(Robot episode data)
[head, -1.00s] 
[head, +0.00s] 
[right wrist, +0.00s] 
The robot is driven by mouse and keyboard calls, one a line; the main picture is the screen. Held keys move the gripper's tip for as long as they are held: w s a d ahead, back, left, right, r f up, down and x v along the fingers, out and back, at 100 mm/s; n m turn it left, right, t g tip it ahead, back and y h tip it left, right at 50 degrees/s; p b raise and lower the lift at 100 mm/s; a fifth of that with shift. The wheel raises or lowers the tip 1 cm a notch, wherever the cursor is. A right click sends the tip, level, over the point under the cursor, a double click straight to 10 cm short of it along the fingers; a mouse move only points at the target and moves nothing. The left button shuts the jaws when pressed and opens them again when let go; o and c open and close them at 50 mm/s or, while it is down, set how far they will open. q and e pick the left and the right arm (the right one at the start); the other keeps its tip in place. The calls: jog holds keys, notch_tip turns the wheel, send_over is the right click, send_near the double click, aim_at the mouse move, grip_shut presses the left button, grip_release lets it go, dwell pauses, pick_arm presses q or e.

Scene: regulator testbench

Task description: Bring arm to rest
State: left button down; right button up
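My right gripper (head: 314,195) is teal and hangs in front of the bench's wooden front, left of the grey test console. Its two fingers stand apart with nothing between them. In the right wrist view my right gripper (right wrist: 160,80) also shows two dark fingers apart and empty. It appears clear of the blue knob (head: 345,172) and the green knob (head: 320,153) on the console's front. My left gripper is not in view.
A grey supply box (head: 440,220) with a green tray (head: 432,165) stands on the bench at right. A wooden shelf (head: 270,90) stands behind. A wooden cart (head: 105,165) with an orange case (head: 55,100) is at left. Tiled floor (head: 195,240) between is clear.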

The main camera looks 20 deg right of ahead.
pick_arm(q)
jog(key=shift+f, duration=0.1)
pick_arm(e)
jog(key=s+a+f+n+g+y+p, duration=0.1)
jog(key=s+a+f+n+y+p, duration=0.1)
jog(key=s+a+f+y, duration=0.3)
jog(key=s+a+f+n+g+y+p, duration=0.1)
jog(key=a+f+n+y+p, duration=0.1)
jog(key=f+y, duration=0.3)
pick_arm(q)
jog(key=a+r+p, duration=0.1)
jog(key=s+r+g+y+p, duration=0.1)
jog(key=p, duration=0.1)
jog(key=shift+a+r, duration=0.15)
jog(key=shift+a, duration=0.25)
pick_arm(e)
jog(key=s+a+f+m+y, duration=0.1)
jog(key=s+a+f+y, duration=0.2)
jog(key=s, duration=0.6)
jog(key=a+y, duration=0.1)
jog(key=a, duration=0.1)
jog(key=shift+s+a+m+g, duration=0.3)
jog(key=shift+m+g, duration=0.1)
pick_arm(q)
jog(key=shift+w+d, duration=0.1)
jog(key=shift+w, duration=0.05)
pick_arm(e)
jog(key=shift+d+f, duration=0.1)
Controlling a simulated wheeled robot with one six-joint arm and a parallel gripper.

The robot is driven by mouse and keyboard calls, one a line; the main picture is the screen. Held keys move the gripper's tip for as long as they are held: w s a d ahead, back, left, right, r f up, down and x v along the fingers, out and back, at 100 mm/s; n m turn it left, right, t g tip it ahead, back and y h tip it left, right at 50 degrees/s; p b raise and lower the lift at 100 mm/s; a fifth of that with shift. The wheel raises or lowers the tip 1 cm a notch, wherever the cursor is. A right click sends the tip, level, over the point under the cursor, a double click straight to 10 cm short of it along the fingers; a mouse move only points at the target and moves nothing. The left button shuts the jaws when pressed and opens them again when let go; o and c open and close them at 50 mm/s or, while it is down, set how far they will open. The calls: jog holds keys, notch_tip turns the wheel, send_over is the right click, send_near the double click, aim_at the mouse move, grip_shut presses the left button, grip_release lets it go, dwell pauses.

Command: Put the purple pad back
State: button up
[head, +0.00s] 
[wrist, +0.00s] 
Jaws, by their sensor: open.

→ Directions for this task:
Could you reproduce every record above exactly as it appears?

→ The reply:
[head, -1.00s] 
[head, +0.00s] 
[right wrist, +0.00s] 
The robot is driven by mouse and keyboard calls, one a line; the main picture is the screen. Held keys move the gripper's tip for as long as they are held: w s a d ahead, back, left, right, r f up, down and x v along the fingers, out and back, at 100 mm/s; n m turn it left, right, t g tip it ahead, back and y h tip it left, right at 50 degrees/s; p b raise and lower the lift at 100 mm/s; a fifth of that with shift. The wheel raises or lowers the tip 1 cm a notch, wherever the cursor is. A right click sends the tip, level, over the point under the cursor, a double click straight to 10 cm short of it along the fingers; a mouse move only points at the target and moves nothing. The left button shuts the jaws when pressed and opens them again when let go; o and c open and close them at 50 mm/s or, while it is down, set how far they will open. q and e pick the left and the right arm (the right one at the start); the other keeps its tip in place. The calls: jog holds keys, notch_tip turns the wheel, send_over is the right click, send_near the double click, aim_at the mouse move, grip_shut presses the left button, grip_release lets it go, dwell pauses, pick_arm presses q or e.

Scene: regulator testbench

Task description: Bring arm to rest
State: left button down; right button up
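My right gripper (head: 314,195) is teal and hangs in front of the bench's wooden front, left of the grey test console. Its two fingers stand apart with nothing between them. In the right wrist view my right gripper (right wrist: 160,80) also shows two dark fingers apart and empty. It appears clear of the blue knob (head: 345,172) and the green knob (head: 320,153) on the console's front. My left gripper is not in view.
A grey supply box (head: 440,220) with a green tray (head: 432,165) stands on the bench at right. A wooden shelf (head: 270,90) stands behind. A wooden cart (head: 105,165) with an orange case (head: 55,100) is at left. Tiled floor (head: 195,240) between is clear.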

The main camera looks 20 deg right of ahead.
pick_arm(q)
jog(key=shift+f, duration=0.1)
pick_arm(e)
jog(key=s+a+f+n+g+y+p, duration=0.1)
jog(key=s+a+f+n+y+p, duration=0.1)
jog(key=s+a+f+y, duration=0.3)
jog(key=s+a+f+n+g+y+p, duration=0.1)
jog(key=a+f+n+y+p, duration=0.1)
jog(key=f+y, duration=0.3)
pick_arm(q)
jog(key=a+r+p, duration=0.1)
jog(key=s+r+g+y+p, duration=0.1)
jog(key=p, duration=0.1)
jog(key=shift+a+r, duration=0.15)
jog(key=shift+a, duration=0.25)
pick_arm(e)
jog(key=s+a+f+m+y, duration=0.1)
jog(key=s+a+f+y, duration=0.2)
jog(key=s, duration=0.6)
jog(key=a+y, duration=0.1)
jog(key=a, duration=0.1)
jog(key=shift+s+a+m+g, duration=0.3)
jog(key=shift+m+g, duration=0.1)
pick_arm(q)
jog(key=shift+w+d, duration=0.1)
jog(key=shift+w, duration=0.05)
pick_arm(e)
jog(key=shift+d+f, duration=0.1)
Controlling a simulated wheeled robot with one six-joint arm and a parallel gripper.

The robot is driven by mouse and keyboard calls, one a line; the main picture is the screen. Held keys move the gripper's tip for as long as they are held: w s a d ahead, back, left, right, r f up, down and x v along the fingers, out and back, at 100 mm/s; n m turn it left, right, t g tip it ahead, back and y h tip it left, right at 50 degrees/s; p b raise and lower the lift at 100 mm/s; a fifth of that with shift. The wheel raises or lowers the tip 1 cm a notch, wherever the cursor is. A right click sends the tip, level, over the point under the cursor, a double click straight to 10 cm short of it along the fingers; a mouse move only points at the target and moves nothing. The left button shuts the jaws when pressed and opens them again when let go; o and c open and close them at 50 mm/s or, while it is down, set how far they will open. The calls: jog holds keys, notch_tip turns the wheel, send_over is the right click, send_near the double click, aim_at the mouse move, grip_shut presses the left button, grip_release lets it go, dwell pauses.

Command: Put the purple pad back
State: button up
[head, +0.00s] 
[wrist, +0.00s] 
Jaws, by their sensor: open.

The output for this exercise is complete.